Show each line that has the string "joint" in it.

BEGIN

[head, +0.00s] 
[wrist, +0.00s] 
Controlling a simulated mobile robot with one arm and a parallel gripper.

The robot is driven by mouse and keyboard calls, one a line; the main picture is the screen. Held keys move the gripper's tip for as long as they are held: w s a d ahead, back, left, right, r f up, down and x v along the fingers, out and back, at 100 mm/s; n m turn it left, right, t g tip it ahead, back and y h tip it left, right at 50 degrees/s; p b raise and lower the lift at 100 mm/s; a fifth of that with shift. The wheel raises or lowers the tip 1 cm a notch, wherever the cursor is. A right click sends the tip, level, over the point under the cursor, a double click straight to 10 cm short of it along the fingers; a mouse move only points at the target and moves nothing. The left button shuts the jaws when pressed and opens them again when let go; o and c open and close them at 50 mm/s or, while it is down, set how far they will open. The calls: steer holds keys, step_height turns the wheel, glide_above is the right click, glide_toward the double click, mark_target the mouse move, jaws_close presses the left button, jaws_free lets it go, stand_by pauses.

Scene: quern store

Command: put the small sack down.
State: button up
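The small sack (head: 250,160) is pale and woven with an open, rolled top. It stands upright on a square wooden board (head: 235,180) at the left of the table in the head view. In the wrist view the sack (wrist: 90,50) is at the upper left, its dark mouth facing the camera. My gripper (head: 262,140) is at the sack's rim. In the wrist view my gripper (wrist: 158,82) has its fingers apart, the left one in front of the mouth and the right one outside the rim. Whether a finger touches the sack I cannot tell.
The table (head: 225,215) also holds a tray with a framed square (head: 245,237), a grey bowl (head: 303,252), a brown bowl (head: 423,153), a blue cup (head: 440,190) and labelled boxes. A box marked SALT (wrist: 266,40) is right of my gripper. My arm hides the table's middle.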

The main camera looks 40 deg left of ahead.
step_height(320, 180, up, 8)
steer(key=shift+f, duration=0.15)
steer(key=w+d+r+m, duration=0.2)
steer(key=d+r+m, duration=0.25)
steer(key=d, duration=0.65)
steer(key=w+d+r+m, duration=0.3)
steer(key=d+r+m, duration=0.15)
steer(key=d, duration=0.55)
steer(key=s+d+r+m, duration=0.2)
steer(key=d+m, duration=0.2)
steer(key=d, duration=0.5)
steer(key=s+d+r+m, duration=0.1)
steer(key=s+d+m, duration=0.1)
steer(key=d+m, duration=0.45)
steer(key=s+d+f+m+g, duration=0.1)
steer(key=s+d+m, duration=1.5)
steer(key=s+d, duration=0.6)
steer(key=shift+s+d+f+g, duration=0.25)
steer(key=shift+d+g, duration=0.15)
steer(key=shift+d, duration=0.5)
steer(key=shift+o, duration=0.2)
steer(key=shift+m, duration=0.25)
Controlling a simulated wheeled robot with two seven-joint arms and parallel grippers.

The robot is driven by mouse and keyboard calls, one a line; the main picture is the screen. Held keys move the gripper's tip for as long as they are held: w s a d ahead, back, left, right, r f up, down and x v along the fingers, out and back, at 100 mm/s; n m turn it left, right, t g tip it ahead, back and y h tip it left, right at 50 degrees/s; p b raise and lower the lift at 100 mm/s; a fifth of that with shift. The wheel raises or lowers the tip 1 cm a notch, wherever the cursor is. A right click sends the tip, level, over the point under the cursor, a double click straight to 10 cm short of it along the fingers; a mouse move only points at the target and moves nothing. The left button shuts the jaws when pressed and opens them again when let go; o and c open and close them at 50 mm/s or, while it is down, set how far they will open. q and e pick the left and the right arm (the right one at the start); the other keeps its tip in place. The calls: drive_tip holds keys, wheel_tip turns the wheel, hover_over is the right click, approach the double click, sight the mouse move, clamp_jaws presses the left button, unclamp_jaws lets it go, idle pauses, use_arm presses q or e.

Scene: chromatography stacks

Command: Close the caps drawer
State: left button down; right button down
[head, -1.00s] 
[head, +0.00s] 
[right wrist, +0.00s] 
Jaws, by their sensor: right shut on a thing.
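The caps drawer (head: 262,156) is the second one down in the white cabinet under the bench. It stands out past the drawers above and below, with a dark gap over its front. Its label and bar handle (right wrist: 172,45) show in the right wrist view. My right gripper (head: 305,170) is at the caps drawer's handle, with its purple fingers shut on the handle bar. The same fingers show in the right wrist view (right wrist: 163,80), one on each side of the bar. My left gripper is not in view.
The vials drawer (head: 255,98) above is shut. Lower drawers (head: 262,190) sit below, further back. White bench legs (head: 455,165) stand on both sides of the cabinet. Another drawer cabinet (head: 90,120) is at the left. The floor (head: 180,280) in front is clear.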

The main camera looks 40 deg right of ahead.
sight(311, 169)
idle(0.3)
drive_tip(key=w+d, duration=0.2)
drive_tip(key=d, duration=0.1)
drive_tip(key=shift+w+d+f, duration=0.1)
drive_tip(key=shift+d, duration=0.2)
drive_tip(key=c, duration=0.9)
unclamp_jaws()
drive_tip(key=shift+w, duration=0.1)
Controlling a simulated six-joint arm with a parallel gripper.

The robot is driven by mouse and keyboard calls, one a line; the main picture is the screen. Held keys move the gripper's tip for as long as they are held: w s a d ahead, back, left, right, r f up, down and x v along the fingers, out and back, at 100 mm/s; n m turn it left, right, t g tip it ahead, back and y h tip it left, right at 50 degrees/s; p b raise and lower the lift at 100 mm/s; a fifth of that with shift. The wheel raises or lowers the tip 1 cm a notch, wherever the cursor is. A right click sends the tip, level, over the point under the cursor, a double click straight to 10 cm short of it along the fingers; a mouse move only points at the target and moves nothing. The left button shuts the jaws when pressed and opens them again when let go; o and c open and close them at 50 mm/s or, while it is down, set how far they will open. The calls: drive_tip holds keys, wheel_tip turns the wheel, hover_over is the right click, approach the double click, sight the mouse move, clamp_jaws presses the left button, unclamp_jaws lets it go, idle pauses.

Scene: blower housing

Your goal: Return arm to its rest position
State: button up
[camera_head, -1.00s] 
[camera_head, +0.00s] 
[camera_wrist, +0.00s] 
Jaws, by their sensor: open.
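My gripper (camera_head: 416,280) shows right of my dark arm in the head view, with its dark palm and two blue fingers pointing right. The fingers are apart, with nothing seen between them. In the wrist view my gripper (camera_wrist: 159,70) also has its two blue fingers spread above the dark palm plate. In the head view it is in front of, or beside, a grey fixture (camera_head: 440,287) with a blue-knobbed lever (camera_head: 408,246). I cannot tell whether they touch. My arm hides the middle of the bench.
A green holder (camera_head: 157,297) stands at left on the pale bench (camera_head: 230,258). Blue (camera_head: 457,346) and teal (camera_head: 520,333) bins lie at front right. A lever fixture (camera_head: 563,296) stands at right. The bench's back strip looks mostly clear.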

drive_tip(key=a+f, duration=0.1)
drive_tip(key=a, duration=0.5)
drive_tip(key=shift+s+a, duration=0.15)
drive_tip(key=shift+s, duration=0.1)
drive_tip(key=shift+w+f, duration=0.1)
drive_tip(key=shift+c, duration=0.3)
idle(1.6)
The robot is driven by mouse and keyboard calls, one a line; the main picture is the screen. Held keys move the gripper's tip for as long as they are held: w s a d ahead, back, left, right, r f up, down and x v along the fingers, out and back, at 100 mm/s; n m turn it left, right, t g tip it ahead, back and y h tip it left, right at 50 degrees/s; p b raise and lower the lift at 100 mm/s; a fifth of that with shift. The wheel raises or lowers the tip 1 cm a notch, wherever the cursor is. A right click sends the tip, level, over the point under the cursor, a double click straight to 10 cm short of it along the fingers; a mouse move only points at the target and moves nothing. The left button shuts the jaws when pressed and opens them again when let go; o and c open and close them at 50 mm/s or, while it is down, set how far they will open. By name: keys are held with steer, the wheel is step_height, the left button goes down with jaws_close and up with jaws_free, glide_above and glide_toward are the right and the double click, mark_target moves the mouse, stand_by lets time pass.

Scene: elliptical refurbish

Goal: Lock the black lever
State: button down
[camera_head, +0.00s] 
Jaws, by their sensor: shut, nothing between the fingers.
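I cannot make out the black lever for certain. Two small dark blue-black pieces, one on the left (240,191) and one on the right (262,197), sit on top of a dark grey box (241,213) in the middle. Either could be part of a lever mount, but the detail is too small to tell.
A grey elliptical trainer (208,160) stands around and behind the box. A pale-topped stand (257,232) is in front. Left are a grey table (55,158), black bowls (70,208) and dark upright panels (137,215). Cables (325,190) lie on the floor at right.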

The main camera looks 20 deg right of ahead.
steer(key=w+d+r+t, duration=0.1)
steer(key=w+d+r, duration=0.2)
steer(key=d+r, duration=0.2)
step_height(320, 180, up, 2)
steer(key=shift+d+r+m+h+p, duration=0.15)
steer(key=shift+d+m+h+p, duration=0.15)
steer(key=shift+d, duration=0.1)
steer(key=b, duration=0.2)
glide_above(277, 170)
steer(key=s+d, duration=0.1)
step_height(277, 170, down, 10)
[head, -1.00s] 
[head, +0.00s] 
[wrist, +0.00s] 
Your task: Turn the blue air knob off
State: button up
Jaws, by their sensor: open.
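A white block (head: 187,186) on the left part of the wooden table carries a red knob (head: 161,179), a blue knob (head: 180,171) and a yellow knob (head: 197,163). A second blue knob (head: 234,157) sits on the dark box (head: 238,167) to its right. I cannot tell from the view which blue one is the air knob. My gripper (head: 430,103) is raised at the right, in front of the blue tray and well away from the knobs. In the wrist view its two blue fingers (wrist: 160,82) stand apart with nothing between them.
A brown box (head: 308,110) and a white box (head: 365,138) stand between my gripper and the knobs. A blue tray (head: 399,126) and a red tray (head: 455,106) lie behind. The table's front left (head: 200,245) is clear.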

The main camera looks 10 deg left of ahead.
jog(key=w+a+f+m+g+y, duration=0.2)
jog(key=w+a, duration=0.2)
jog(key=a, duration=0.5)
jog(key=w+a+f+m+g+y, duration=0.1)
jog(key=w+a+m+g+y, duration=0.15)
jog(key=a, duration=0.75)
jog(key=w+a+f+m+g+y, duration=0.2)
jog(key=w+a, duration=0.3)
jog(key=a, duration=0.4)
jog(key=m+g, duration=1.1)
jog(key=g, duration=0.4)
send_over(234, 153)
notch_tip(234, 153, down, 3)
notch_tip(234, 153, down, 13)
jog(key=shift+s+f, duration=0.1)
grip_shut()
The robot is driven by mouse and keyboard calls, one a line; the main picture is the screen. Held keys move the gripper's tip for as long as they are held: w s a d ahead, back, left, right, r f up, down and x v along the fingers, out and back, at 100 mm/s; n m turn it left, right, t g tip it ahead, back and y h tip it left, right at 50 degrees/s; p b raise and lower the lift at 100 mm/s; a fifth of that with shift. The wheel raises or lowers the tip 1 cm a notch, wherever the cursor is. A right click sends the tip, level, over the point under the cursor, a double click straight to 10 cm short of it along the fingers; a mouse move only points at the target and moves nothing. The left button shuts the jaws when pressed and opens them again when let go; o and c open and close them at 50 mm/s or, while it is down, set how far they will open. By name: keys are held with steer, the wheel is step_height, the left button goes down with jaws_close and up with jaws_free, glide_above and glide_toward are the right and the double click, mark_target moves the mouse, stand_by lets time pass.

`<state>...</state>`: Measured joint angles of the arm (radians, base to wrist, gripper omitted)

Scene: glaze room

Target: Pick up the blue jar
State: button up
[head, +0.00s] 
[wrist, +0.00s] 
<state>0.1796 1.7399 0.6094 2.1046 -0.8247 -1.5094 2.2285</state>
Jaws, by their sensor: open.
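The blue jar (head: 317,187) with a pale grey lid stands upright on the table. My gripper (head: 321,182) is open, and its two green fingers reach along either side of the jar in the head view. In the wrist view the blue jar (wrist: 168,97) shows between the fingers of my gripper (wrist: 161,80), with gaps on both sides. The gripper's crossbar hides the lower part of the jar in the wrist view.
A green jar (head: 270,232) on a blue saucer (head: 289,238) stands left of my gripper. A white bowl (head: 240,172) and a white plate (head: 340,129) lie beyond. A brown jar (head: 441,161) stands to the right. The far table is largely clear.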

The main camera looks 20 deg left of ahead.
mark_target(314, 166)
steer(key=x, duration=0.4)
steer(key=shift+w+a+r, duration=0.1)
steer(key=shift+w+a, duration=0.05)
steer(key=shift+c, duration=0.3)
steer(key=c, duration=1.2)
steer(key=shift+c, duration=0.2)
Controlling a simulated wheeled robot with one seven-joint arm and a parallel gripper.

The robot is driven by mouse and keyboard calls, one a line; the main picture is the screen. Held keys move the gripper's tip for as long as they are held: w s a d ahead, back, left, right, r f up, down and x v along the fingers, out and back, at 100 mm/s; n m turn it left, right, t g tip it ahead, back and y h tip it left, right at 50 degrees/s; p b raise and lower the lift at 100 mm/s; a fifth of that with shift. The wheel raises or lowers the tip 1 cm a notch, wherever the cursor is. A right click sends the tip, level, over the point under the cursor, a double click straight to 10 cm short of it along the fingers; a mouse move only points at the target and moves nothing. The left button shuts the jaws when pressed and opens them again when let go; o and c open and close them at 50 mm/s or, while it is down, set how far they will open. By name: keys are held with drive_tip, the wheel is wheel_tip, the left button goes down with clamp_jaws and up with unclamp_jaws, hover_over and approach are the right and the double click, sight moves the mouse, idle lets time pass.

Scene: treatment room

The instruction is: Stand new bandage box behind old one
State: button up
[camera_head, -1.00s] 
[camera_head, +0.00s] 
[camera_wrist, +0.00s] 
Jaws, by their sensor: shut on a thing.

END

Result of this task:
Controlling a simulated wheeled robot with two seven-joint arms and parallel grippers.
Controlling a simulated six-joint arm with a parallel gripper.
`<state>...</state>`: Measured joint angles of the arm (radians, base to wrist, gripper omitted)
Controlling a simulated wheeled robot with one seven-joint arm and a parallel gripper.

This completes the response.